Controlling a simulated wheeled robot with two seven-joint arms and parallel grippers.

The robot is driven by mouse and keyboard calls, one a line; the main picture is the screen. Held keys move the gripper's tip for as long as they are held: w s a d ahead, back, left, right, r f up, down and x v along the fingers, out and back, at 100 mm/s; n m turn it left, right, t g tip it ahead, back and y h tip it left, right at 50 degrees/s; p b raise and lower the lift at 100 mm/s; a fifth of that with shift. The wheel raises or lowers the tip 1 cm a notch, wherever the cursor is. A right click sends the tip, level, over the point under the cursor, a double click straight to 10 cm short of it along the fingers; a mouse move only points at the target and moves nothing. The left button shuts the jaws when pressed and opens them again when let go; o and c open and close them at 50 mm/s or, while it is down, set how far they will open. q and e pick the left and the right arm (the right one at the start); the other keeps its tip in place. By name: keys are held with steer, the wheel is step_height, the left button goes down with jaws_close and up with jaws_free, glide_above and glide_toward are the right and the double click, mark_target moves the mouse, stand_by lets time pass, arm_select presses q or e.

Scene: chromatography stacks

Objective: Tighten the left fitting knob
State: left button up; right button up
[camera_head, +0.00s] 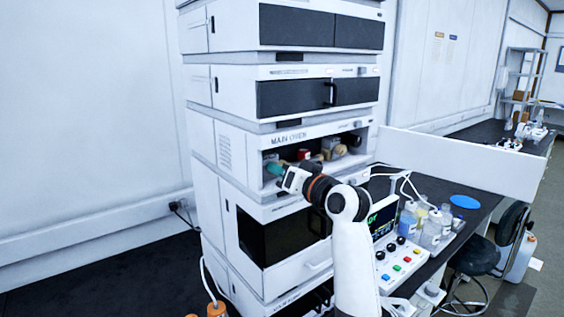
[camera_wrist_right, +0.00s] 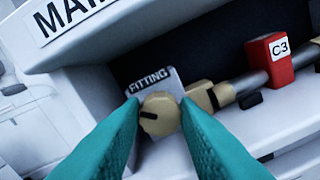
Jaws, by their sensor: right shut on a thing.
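The left fitting knob (camera_wrist_right: 160,116) is a beige round knob with a dark mark on its face. In the right wrist view it sits between the two teal fingertips of my right gripper (camera_wrist_right: 159,112), which is shut on it. A small label plate reading "FITTING" (camera_wrist_right: 152,84) stands just behind the knob. In the head view my right gripper (camera_head: 276,170) reaches into the open bay of the oven module (camera_head: 292,138) at its left side, and the knob itself cannot be made out there. My left gripper is not in view.
A red block marked C3 (camera_wrist_right: 270,60) sits on a metal tube right of the knob. Other modules stack above and below the open bay. A button panel (camera_head: 400,263) and several bottles (camera_head: 432,228) stand on the bench to the right.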

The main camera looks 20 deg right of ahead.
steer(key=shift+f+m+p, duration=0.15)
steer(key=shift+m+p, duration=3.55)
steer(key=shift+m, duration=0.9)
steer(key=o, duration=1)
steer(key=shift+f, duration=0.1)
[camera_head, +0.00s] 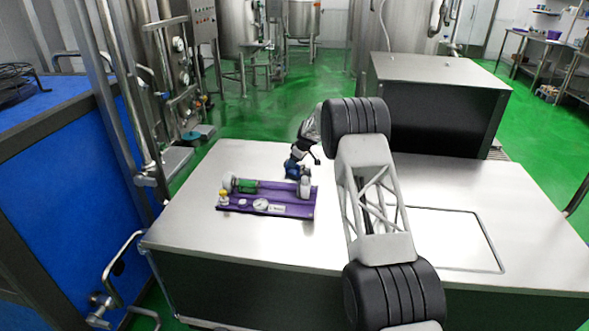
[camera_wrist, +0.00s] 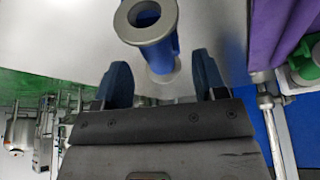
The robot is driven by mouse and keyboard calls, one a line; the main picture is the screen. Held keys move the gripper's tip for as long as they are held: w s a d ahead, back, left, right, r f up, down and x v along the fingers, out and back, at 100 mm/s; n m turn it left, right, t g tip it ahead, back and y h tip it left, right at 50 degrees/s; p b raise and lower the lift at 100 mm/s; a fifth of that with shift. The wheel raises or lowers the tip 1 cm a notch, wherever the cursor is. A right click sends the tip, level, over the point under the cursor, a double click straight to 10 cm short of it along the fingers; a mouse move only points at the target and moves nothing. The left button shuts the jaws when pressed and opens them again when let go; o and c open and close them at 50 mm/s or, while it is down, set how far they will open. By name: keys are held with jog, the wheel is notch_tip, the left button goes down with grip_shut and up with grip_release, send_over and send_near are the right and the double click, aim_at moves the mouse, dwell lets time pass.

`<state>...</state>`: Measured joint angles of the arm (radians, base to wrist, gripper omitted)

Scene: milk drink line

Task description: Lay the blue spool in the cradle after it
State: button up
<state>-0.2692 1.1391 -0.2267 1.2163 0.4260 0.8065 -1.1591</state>
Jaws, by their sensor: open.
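The blue spool (camera_wrist: 174,43), with grey end flanges and a hollow core, shows in the wrist view between the two fingers of my gripper (camera_wrist: 159,62). The fingers are open, with a visible gap on each side of it. In the head view my gripper (camera_head: 300,158) is low over the table, just behind the purple board, and partly hides the spool. The purple board (camera_head: 288,210) carries a green spool (camera_head: 246,186) lying on its side; it also shows at the right of the wrist view (camera_wrist: 309,63). I cannot make out the blue spool's cradle clearly.
The board also carries a yellow-topped part (camera_head: 223,196), a round gauge (camera_head: 261,204) and a pale upright part (camera_head: 305,187). The steel table (camera_head: 190,225) is clear left of the board.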

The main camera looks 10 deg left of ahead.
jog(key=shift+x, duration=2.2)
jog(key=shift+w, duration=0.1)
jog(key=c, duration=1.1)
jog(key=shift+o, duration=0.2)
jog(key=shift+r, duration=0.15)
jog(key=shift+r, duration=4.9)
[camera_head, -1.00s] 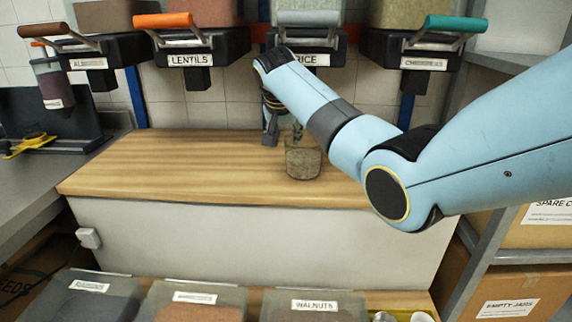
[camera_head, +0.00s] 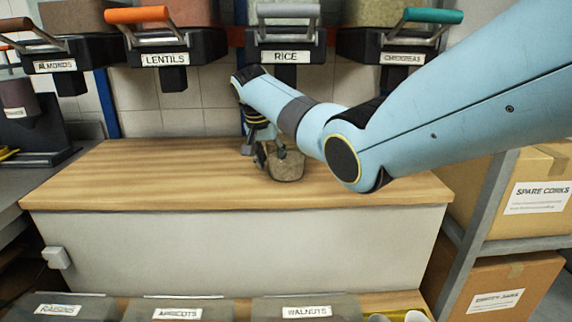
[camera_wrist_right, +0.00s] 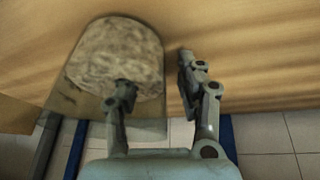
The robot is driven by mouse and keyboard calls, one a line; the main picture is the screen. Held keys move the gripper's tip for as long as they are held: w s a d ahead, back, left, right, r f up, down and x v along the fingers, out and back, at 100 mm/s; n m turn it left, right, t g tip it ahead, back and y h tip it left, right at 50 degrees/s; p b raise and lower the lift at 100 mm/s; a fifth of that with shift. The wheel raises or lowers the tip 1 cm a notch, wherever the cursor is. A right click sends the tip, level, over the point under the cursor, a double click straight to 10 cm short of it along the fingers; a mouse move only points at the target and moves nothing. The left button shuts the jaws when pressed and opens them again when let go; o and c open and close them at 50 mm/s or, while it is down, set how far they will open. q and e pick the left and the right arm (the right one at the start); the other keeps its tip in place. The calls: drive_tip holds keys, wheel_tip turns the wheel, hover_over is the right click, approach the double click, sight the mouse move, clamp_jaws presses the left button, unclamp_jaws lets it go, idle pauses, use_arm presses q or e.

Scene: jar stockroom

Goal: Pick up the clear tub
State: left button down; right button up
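The clear tub (camera_head: 288,168) stands on the wooden counter under the rice dispenser, with a grey-brown speckled filling. It also shows in the right wrist view (camera_wrist_right: 112,52), at upper left, with its clear wall reaching below the filling. My right gripper (camera_head: 262,156) is at the tub's left side in the head view. In the wrist view the right gripper (camera_wrist_right: 157,80) has its fingers apart: one overlaps the tub, the other is beside it with a gap. I cannot tell whether the overlapping finger touches it. My left gripper is not in view.
Dispensers labelled almonds, lentils (camera_head: 166,58), rice (camera_head: 287,55) and chickpeas hang above the back of the counter (camera_head: 130,175). The counter's left part is clear. Labelled bins, including walnuts (camera_head: 306,311), are at the front. Cardboard boxes (camera_head: 535,200) stand on a rack at right.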

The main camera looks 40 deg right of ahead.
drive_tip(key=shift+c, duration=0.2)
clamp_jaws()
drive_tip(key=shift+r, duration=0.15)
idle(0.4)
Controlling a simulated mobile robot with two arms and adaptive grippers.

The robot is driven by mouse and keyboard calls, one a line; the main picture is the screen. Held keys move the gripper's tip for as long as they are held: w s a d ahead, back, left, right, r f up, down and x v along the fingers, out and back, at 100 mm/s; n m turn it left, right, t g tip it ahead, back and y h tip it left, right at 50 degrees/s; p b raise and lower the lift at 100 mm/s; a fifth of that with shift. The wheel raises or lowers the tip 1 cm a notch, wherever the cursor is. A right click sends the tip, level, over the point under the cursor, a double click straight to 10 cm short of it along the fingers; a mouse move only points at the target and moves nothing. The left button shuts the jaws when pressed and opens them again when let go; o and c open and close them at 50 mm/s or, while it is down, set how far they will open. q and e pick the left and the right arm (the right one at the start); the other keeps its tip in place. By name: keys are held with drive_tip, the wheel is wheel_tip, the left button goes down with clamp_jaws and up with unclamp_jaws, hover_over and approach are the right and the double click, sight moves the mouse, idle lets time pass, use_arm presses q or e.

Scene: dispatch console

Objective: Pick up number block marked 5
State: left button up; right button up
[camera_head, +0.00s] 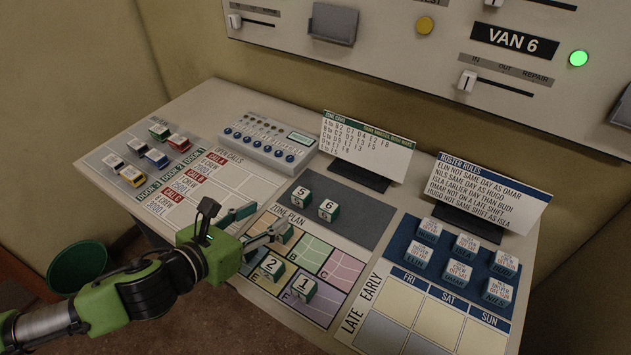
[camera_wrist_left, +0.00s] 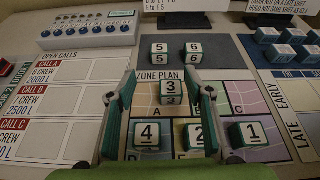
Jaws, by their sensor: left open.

----

▶ [To do] The data above should be repeated exactly, minus any pictures.

▶ [Written response]
Controlling a simulated wheeled robot with two seven-joint arms and parallel grippers.

The robot is driven by mouse and keyboard calls, one a line; the main picture is the screen. Held keys move the gripper's tip for as long as they are held: w s a d ahead, back, left, right, r f up, down and x v along the fingers, out and back, at 100 mm/s; n m turn it left, right, t g tip it ahead, back and y h tip it left, right at 50 degrees/s; p b raise and lower the lift at 100 mm/s; a fifth of that with shift. The wheel raises or lowers the tip 1 cm a notch, wherever the cursor is. A right click sends the tip, level, over the point under the cursor, a double click straight to 10 cm short of it along the fingers; a mouse move only points at the target and moves nothing. The left button shuts the jaws when pressed and opens them again when let go; o and c open and close them at 50 mm/s or, while it is down, set how far they will open. q and e pick the left and the right arm (the right one at the start); the other keeps its tip in place. By name: keys are held with steer, the wheel is step_height, the left button goes down with jaws_close and up with jaws_free, glide_above and glide_toward are the right and the double click, mark_target moves the mouse, stand_by lets time pass, arm_select presses q or e.

Scene: chromatography stacks

Objective: Tighten the left fitting knob
State: left button up; right button up
[camera_head, +0.00s] 
[camera_wrist_right, +0.00s] 
Jaws, by their sensor: right shut on a thing.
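The left fitting knob (camera_wrist_right: 160,116) is a beige round knob with a dark mark on its face. In the right wrist view it sits between the two teal fingertips of my right gripper (camera_wrist_right: 159,112), which is shut on it. A small label plate reading "FITTING" (camera_wrist_right: 152,84) stands just behind the knob. In the head view my right gripper (camera_head: 276,170) reaches into the open bay of the oven module (camera_head: 292,138) at its left side, and the knob itself cannot be made out there. My left gripper is not in view.
A red block marked C3 (camera_wrist_right: 270,60) sits on a metal tube right of the knob. Other modules stack above and below the open bay. A button panel (camera_head: 400,263) and several bottles (camera_head: 432,228) stand on the bench to the right.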

The main camera looks 20 deg right of ahead.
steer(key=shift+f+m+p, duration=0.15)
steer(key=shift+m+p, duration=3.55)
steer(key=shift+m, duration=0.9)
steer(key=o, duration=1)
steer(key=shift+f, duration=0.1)
[camera_head, +0.00s] 
[camera_wrist, +0.00s] 
The robot is driven by mouse and keyboard calls, one a line; the main picture is the screen. Held keys move the gripper's tip for as long as they are held: w s a d ahead, back, left, right, r f up, down and x v along the fingers, out and back, at 100 mm/s; n m turn it left, right, t g tip it ahead, back and y h tip it left, right at 50 degrees/s; p b raise and lower the lift at 100 mm/s; a fifth of that with shift. The wheel raises or lowers the tip 1 cm a notch, wherever the cursor is. A right click sends the tip, level, over the point under the cursor, a double click straight to 10 cm short of it along the fingers; a mouse move only points at the target and moves nothing. The left button shuts the jaws when pressed and opens them again when let go; o and c open and close them at 50 mm/s or, while it is down, set how far they will open. By name: keys are held with jog, the wheel is notch_tip, the left button goes down with grip_shut and up with grip_release, send_over and send_near are the right and the double click, aim_at moves the mouse, dwell lets time pass.

`<state>...</state>`: Measured joint angles of the arm (radians, base to wrist, gripper omitted)

Scene: milk drink line

Task description: Lay the blue spool in the cradle after it
State: button up
<state>-0.2692 1.1391 -0.2267 1.2163 0.4260 0.8065 -1.1591</state>
Jaws, by their sensor: open.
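The blue spool (camera_wrist: 174,43), with grey end flanges and a hollow core, shows in the wrist view between the two fingers of my gripper (camera_wrist: 159,62). The fingers are open, with a visible gap on each side of it. In the head view my gripper (camera_head: 300,158) is low over the table, just behind the purple board, and partly hides the spool. The purple board (camera_head: 288,210) carries a green spool (camera_head: 246,186) lying on its side; it also shows at the right of the wrist view (camera_wrist: 309,63). I cannot make out the blue spool's cradle clearly.
The board also carries a yellow-topped part (camera_head: 223,196), a round gauge (camera_head: 261,204) and a pale upright part (camera_head: 305,187). The steel table (camera_head: 190,225) is clear left of the board.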

The main camera looks 10 deg left of ahead.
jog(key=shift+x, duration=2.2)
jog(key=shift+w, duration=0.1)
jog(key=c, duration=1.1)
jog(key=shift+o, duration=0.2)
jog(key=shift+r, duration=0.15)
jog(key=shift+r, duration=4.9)
[camera_head, -1.00s] 
[camera_head, +0.00s] 
[camera_wrist_right, +0.00s] 
The robot is driven by mouse and keyboard calls, one a line; the main picture is the screen. Held keys move the gripper's tip for as long as they are held: w s a d ahead, back, left, right, r f up, down and x v along the fingers, out and back, at 100 mm/s; n m turn it left, right, t g tip it ahead, back and y h tip it left, right at 50 degrees/s; p b raise and lower the lift at 100 mm/s; a fifth of that with shift. The wheel raises or lowers the tip 1 cm a notch, wherever the cursor is. A right click sends the tip, level, over the point under the cursor, a double click straight to 10 cm short of it along the fingers; a mouse move only points at the target and moves nothing. The left button shuts the jaws when pressed and opens them again when let go; o and c open and close them at 50 mm/s or, while it is down, set how far they will open. q and e pick the left and the right arm (the right one at the start); the other keeps its tip in place. The calls: drive_tip holds keys, wheel_tip turns the wheel, hover_over is the right click, approach the double click, sight the mouse move, clamp_jaws presses the left button, unclamp_jaws lets it go, idle pauses, use_arm presses q or e.

Scene: jar stockroom

Goal: Pick up the clear tub
State: left button down; right button up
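The clear tub (camera_head: 288,168) stands on the wooden counter under the rice dispenser, with a grey-brown speckled filling. It also shows in the right wrist view (camera_wrist_right: 112,52), at upper left, with its clear wall reaching below the filling. My right gripper (camera_head: 262,156) is at the tub's left side in the head view. In the wrist view the right gripper (camera_wrist_right: 157,80) has its fingers apart: one overlaps the tub, the other is beside it with a gap. I cannot tell whether the overlapping finger touches it. My left gripper is not in view.
Dispensers labelled almonds, lentils (camera_head: 166,58), rice (camera_head: 287,55) and chickpeas hang above the back of the counter (camera_head: 130,175). The counter's left part is clear. Labelled bins, including walnuts (camera_head: 306,311), are at the front. Cardboard boxes (camera_head: 535,200) stand on a rack at right.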

The main camera looks 40 deg right of ahead.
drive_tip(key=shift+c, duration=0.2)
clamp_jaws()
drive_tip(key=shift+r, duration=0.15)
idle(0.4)
Controlling a simulated mobile robot with two arms and adaptive grippers.

The robot is driven by mouse and keyboard calls, one a line; the main picture is the screen. Held keys move the gripper's tip for as long as they are held: w s a d ahead, back, left, right, r f up, down and x v along the fingers, out and back, at 100 mm/s; n m turn it left, right, t g tip it ahead, back and y h tip it left, right at 50 degrees/s; p b raise and lower the lift at 100 mm/s; a fifth of that with shift. The wheel raises or lowers the tip 1 cm a notch, wherever the cursor is. A right click sends the tip, level, over the point under the cursor, a double click straight to 10 cm short of it along the fingers; a mouse move only points at the target and moves nothing. The left button shuts the jaws when pressed and opens them again when let go; o and c open and close them at 50 mm/s or, while it is down, set how far they will open. q and e pick the left and the right arm (the right one at the start); the other keeps its tip in place. By name: keys are held with drive_tip, the wheel is wheel_tip, the left button goes down with clamp_jaws and up with unclamp_jaws, hover_over and approach are the right and the double click, sight moves the mouse, idle lets time pass, use_arm presses q or e.

Scene: dispatch console

Objective: Pick up number block marked 5
State: left button up; right button up
[camera_head, +0.00s] 
[camera_wrist_left, +0.00s] 
Jaws, by their sensor: left open.

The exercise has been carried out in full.